Do this
The entries below contain a line with "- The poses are" and a line with "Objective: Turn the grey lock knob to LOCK". Retype exactly everything from the first down to the second, both included, and nothing else.
— Start Excerpted records —
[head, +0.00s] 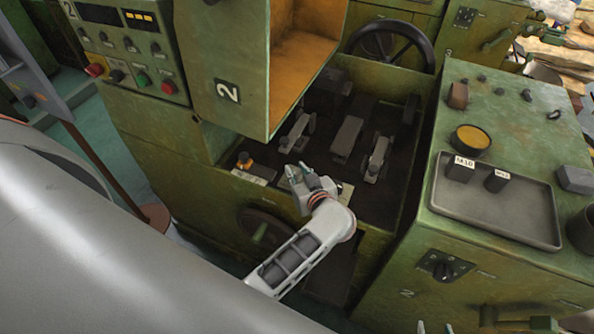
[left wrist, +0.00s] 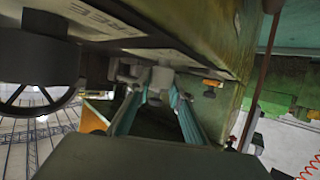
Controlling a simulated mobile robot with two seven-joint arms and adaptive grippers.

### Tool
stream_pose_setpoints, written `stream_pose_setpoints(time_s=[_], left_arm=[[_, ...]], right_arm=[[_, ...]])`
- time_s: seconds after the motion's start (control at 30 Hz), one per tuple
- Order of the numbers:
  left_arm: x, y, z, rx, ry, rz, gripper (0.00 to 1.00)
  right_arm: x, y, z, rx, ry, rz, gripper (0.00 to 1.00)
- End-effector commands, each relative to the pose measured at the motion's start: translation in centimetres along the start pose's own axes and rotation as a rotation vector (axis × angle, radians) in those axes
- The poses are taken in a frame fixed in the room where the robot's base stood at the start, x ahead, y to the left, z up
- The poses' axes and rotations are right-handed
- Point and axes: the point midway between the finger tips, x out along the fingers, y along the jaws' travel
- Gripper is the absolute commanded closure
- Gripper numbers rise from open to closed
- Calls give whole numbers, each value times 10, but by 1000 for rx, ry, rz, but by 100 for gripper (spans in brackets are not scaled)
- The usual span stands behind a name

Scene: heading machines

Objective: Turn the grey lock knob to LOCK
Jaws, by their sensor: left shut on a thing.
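The grey lock knob (left wrist: 161,77) shows in the left wrist view under a pale label plate (left wrist: 100,14) that reads "FREE" upside down. My left gripper (left wrist: 158,95) has its two teal fingers converging on this knob, one on each side, and is shut on it. In the head view my left gripper (head: 297,174) reaches the front ledge of the green machine, and its hand hides the knob there. The LOCK mark cannot be read. Two pale tips (head: 434,327) at the bottom edge of the head view may be my right gripper; too little shows to tell its state.
An orange-topped knob (head: 244,160) stands on the ledge left of my left gripper. The open green guard (head: 228,70) hangs above it. Dark tooling blocks (head: 347,136) lie behind. A green cabinet with a grey tray (head: 500,214) stands right. A handwheel (head: 265,228) is below.

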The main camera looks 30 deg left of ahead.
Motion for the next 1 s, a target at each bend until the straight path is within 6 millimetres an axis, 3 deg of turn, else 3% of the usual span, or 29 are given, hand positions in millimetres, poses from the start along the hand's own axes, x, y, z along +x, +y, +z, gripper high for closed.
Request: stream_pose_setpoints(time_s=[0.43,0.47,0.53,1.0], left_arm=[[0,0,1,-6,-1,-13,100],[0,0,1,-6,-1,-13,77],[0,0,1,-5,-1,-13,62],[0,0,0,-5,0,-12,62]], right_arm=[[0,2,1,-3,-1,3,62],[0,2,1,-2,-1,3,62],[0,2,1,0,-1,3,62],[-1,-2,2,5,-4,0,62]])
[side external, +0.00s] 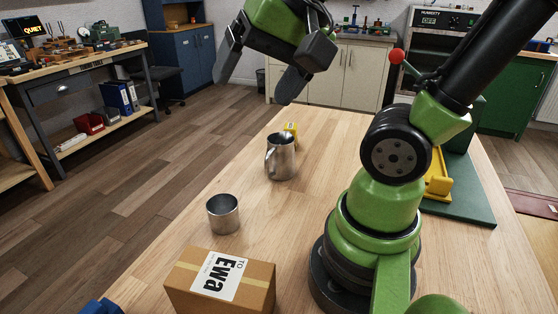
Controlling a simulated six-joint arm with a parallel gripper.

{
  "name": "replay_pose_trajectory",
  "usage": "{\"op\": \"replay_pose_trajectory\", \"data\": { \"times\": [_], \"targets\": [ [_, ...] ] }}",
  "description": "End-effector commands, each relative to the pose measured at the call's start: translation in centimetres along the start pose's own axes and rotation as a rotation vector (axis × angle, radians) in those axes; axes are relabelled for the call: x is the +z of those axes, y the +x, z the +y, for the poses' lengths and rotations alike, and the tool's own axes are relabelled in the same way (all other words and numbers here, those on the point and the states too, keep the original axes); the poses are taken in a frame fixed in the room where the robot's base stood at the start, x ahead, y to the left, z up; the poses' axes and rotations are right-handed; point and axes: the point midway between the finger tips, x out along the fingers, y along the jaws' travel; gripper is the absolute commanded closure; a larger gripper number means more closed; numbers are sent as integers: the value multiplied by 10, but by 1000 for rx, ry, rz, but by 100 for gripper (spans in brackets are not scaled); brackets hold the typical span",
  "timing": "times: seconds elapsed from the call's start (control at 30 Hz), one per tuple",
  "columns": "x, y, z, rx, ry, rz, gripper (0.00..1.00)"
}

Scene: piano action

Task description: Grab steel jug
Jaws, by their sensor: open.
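The steel jug (284,158) stands upright on the wooden table, its handle toward the left in the side external view. My gripper (262,88) is high above the table at the top of the view, beyond and above the jug. Its two dark fingers are spread apart with nothing between them. The gripper does not touch the jug.
A steel cup (223,213) stands nearer than the jug, and a cardboard box (220,283) lies in front of it. A small yellow object (291,128) is just behind the jug. A green mat (463,190) with a yellow part (438,178) lies at the right.

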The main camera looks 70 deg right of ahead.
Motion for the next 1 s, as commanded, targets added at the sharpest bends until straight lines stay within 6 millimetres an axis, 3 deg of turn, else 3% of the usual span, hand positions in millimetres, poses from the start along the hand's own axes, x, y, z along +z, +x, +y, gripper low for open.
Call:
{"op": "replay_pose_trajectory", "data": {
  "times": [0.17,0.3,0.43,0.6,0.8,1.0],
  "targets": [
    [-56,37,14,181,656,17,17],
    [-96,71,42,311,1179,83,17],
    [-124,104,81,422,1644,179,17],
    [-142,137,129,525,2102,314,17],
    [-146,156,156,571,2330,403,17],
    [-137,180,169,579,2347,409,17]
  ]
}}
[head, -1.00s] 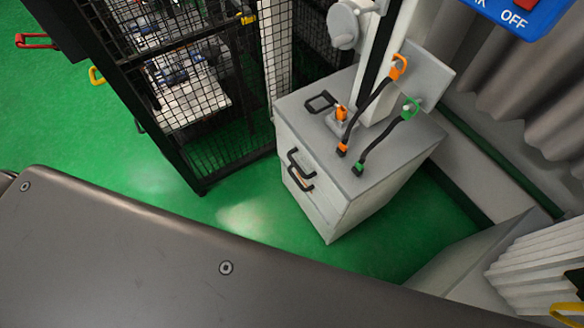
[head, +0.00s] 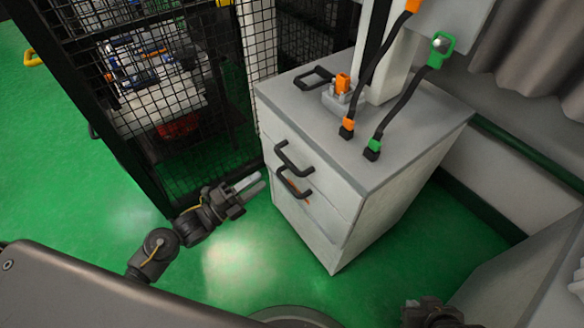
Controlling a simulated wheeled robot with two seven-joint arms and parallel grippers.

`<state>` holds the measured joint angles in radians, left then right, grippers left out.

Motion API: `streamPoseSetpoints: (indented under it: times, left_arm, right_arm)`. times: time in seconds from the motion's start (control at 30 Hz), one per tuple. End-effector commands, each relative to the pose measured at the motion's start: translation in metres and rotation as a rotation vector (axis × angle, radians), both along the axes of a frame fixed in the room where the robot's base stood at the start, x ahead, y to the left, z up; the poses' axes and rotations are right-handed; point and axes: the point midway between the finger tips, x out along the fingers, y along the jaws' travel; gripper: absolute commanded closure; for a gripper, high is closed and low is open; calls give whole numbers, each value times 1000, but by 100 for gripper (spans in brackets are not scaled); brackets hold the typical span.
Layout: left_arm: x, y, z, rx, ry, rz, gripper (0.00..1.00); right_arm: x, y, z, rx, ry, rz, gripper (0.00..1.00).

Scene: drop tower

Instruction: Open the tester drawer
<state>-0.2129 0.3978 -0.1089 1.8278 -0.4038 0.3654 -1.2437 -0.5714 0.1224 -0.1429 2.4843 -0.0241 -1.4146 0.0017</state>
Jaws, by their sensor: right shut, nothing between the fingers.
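The tester is a light grey cabinet (head: 330,235) right of centre in the head view. Its front has an upper black handle (head: 293,160) and a lower black handle (head: 293,184), one close above the other. The drawer fronts look flush with the cabinet, so the drawers appear closed. A small orange mark shows by the lower handle. My left gripper (head: 254,186) is just left of the cabinet front, its two pale fingers apart and empty, pointing toward the handles without visibly touching them. My right gripper (head: 432,312) is shut at the bottom edge, right of the cabinet, partly cut off.
A black mesh cage (head: 180,100) stands close behind and left of my left gripper. On the cabinet top are a black loop handle (head: 314,77), an orange connector and two cables, one orange-ended, one green-ended. Green floor (head: 90,180) is clear at left.

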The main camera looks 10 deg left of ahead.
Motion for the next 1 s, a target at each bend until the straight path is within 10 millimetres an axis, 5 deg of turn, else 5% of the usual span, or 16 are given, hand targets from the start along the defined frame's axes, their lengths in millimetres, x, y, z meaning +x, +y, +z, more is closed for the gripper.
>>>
— End Excerpted records —
Written response
- The poses are taken in a frame fixed in the room where the robot's base stood at the start, x ahead, y to the left, z up
- The poses' axes and rotations are right-handed
- Point and axes: the point midway between the finger tips, x out along the fingers, y along the jaws' travel
- Gripper is the absolute commanded closure
- Gripper numbers rise from open to closed
- Calls give whole numbers, each value times 10, but by 1000 for rx, ry, rz, but by 100 for gripper (spans in brackets are not scaled)
- The usual span stands behind a name

Scene: heading machines

Objective: Turn the grey lock knob to LOCK

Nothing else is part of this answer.